Slavery in Minnesota

Map of U.S.-Dakota War, 1862
Map of U.S.-Dakota War, 1862
Fort Snelling
Fort Snelling, Minnesota

Black slavery existed in supposedly free Minnesota. It happened primarily when U.S. Army officers stationed at Minnesota’s Fort Snelling[1] brought slaves with them at the Army’s expense. This practice did not end until just before the start of the Civil War in 1861 as confirmed by the 1865 adoption of the XIII Amendment to the U.S. Constitution banning slavery in this country.

Bachmanbook

These are some of the startling findings in Northern Slave Black Dakota: The Life and Times of Joseph Godfrey by Walt Bachman, a former Minnesota attorney, an historian and friend.[2]

The focus of the book is Joseph Godfrey, who was born to a black mother (Courtney) and a French Canadian father in the early 1830’s in Mendota, Minnesota across the Minnesota River from Fort Snelling.

At that time Joseph’s mother was a slave owned by Alexander Bailley, a prominent fur trader.  She had been born into slavery around 1812 in Virginia and was owned in that state by James Garland until 1820, when she was sold to his brother, U.S. Army Captain John Garland. The Captain then took her with him on Army postings to supposedly free Michigan and Wisconsin and then in 1826 to Fort Snelling. During this time Garland claimed and received extra compensation from the Army for Courtney until he sold her in 1831 to Bailley.

By virtue of his race and parentage, Godfrey upon birth also was a slave owned by Mr. Bailley and is one of the few African Americans known to have born into slavery in Minnesota and the only one known to have grown from birth to adulthood there. Godfrey lived with the Bailley family in Wabasha, Hastings and Shakopee (then known as Faribault Springs), Minnesota. Probably in the 1840s Godfrey was sold or transferred to Bailley’s brother-in-law, Oliver Fairbault.[3]

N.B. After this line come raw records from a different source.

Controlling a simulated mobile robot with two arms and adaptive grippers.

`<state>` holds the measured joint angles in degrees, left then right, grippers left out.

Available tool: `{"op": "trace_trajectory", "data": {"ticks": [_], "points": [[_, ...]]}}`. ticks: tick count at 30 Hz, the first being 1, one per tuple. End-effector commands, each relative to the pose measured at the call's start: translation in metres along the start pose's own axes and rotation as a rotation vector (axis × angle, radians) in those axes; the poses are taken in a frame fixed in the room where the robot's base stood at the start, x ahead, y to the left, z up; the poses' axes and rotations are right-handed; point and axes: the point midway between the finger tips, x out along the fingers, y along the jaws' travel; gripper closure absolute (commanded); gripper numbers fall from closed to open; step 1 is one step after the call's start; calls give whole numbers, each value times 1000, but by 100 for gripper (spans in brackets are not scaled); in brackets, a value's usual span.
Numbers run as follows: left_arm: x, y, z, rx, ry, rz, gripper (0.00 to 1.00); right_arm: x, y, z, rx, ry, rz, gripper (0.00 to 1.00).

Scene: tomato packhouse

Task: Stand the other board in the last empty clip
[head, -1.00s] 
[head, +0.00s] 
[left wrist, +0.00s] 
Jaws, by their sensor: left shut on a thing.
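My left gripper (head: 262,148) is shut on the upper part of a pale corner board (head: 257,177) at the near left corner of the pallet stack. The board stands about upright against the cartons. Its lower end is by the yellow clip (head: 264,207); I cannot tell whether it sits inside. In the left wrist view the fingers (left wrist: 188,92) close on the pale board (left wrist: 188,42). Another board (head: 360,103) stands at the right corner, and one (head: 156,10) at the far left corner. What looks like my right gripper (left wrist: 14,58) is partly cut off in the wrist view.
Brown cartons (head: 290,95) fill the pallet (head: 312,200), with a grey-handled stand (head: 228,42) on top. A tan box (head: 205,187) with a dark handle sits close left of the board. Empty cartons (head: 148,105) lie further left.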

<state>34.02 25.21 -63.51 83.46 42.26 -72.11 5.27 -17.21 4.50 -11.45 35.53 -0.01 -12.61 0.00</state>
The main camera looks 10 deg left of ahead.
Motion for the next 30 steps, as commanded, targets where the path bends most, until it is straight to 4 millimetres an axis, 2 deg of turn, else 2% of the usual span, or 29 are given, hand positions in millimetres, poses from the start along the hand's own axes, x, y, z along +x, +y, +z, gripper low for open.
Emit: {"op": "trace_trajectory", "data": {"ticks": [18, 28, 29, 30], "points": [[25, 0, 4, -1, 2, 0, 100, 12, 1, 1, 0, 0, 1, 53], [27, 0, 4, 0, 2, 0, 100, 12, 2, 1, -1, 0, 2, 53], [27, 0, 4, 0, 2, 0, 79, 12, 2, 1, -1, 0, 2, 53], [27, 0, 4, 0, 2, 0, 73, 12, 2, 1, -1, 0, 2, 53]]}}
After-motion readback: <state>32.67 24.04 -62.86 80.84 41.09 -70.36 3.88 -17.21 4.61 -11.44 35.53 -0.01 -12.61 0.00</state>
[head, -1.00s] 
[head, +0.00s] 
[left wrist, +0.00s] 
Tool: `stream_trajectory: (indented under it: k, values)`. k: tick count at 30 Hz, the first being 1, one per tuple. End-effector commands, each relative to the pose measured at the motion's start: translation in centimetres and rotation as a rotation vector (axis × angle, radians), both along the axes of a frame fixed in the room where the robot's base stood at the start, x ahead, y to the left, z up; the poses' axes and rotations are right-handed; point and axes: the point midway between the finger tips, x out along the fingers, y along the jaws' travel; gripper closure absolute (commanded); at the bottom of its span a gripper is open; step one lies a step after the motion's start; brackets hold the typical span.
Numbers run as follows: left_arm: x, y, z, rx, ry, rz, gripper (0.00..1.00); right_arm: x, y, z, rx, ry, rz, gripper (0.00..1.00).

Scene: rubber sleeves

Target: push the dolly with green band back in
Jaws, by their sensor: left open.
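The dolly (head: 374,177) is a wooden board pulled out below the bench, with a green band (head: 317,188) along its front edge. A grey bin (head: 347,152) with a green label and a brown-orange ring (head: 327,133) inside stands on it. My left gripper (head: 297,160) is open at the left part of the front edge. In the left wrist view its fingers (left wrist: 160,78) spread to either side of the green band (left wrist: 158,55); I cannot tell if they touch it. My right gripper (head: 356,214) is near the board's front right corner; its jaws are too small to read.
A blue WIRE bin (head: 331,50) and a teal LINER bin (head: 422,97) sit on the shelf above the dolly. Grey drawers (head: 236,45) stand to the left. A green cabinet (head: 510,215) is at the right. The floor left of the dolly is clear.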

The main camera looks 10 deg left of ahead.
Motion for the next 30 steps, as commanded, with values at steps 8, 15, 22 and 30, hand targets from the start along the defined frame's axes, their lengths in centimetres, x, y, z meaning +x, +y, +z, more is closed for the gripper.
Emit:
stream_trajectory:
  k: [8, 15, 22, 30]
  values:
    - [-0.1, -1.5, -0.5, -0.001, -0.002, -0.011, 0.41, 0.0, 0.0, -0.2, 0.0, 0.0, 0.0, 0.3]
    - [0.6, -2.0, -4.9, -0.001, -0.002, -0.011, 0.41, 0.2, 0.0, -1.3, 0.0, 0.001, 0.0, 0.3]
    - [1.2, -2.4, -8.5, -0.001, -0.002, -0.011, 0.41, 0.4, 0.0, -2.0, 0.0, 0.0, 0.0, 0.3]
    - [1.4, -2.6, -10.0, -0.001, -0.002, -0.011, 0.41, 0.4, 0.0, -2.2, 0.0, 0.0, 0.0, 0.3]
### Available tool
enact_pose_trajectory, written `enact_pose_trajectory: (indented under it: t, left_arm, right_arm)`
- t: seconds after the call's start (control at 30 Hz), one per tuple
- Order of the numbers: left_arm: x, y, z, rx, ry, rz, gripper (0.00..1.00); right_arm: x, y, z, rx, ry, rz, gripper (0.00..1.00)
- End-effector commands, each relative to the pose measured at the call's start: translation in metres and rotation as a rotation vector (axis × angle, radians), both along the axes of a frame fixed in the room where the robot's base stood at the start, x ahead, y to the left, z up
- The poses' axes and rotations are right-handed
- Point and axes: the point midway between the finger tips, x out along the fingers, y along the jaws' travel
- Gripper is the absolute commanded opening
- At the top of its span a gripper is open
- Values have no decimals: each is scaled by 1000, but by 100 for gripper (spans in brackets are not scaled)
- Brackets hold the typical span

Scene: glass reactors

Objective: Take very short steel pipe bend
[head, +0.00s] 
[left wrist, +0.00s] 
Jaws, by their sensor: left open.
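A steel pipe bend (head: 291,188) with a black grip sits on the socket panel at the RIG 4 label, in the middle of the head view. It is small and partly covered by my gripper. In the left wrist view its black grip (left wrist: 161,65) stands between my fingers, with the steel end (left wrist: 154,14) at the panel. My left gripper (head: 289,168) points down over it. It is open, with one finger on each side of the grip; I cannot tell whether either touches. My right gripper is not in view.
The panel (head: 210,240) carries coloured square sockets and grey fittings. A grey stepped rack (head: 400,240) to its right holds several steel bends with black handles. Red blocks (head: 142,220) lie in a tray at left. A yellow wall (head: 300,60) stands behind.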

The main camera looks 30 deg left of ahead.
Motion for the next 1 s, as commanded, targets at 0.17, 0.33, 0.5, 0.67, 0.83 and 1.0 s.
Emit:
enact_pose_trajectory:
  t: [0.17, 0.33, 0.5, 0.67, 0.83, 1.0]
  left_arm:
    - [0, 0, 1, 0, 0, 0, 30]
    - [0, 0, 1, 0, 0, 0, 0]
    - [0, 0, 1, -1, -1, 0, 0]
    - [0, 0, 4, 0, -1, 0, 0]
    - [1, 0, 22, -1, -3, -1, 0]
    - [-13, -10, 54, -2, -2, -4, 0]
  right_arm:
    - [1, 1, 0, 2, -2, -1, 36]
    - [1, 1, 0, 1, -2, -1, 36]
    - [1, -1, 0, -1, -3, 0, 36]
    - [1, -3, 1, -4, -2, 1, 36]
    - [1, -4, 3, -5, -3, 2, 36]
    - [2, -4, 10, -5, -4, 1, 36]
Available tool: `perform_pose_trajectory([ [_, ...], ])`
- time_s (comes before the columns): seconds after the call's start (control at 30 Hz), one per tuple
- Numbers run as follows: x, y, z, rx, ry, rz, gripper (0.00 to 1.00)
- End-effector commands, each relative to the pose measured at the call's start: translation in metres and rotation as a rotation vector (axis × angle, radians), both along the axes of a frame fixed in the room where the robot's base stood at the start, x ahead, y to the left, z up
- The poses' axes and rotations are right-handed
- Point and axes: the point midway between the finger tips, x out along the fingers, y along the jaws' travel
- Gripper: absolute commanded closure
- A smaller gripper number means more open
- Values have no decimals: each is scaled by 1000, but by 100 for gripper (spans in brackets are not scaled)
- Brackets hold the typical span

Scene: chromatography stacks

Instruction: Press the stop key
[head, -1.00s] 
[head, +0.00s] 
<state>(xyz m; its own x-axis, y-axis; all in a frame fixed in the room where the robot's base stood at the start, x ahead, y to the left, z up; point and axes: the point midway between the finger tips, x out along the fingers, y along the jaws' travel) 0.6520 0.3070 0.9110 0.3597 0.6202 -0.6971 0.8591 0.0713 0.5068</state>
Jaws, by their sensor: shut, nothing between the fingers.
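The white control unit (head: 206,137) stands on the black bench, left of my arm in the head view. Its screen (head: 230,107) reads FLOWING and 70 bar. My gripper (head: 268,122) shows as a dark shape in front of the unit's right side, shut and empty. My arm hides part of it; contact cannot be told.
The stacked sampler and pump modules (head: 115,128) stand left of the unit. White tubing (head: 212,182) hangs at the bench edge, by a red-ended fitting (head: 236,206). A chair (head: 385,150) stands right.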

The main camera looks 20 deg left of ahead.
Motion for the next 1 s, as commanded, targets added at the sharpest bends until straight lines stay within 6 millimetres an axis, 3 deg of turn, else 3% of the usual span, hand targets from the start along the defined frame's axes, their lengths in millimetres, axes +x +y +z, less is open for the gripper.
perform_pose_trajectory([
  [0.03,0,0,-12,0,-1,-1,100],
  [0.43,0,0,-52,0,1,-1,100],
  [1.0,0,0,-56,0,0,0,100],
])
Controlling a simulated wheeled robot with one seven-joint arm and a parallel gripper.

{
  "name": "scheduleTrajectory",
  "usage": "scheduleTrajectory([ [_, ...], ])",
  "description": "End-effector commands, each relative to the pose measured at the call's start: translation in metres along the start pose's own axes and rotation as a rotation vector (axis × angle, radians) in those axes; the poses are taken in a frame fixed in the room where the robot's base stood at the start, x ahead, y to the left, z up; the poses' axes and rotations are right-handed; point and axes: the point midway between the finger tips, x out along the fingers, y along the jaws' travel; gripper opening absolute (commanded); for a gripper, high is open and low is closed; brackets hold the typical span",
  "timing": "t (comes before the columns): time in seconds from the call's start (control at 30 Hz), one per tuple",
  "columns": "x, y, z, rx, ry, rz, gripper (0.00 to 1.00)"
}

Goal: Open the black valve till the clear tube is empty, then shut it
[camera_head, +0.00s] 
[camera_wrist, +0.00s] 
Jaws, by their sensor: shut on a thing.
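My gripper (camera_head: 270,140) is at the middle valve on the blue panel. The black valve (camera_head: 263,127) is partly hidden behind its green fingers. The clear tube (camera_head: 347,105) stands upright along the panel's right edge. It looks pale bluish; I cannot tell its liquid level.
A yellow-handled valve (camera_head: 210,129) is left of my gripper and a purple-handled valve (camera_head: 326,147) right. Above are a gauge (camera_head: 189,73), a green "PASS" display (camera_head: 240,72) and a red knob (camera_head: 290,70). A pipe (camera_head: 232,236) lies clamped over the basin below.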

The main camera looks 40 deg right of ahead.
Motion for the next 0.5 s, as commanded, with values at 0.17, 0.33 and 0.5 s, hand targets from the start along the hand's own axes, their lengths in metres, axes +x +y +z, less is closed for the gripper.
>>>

In or about 1847 Godfrey escaped his owner and walked about 40 miles southwest along the Minnesota River to Traverse des Sioux, a village at a shallow river crossing.[4] There he presented himself to Alexander Huggins, a militant abolitionist Presbyterian missionary whom he had previously met.

Almost immediately, however, Godfrey fled to join the Indian bands led by Chiefs Wabasha and Wakute along the Mississippi River. In 1853 Godfrey moved back along the Minnesota River in south central Minnesota after an 1851 treaty required those tribes to go to a new Dakota reservation in that location. In any event, Godfrey lived with Dakota Indians for over 12 years after his escape from his owner.

Godfrey thus was living with the Dakota when the U.S.-Dakota War broke out and he joined the Indians in that War. On August 18th he was with a Dakota war party that attacked farmers in Milford. Afterwards he said he had killed several men and children that day although the subsequent military commission apparently did not believe any such statements as he was acquitted of murdering anyone himself. Godfrey also participated in other battles of the War. Exactly what he did in these battles is unclear, but in any event on or about September 24th he along with some of the Dakota warriors surrendered to the U. S. Army.

Later he was tried and convicted by a military commission as will be discussed in a subsequent post.

Godfrey was not the only slave living in Minnesota during these years as Bachman’s book explains.

One of these other slaves was Dred Scott, who lived with his owner, Dr. John Emerson, while he was posted at Fort Snelling from 1836 to 1840. Scott, of course, was the subject of the infamous U.S. Supreme Court case of 1857 holding that Scott because he was black was a non-citizen who had no right to bring a claim in a federal court and invalidating as unconstitutional  the Missouri Compromise law of 1820-1821 prohibiting slavery in the Northern territories.


[1] Today Fort Snelling is close to the Minneapolis-St. Paul Airport and is a National Historic Landmark operated by the Minnesota Historical Society. It is named after U.S. Army Colonel Josiah Snelling, the first Commandant of the Fort while he owned slaves.

[2] The 2013 book is published by Pond Dakota Press, a division of the Pond Dakota Heritage Society of Bloomington, Minnesota ((ISBN 978-0-9850099-0-8. Gideon and Samuel Pond were 19th century Presbyterian missionaries to Minnesota. Bachman is working on another book about the Army’s more general pre-Civil War promotion of slavery in the U.S.

[3]  The current Minnesota city of Faribault is named after Oliver’s brother, Alexander Faribault.

[4] This river crossing was used by generations of Dakota and early French fur traders as a trading outpost. Traverse des Sioux was the site of treaty negotiations in 1851 between the U.S. government and the Dakota. Today the Nicollet County Historical Society operates the site as well as the adjacent Treaty Site History Center.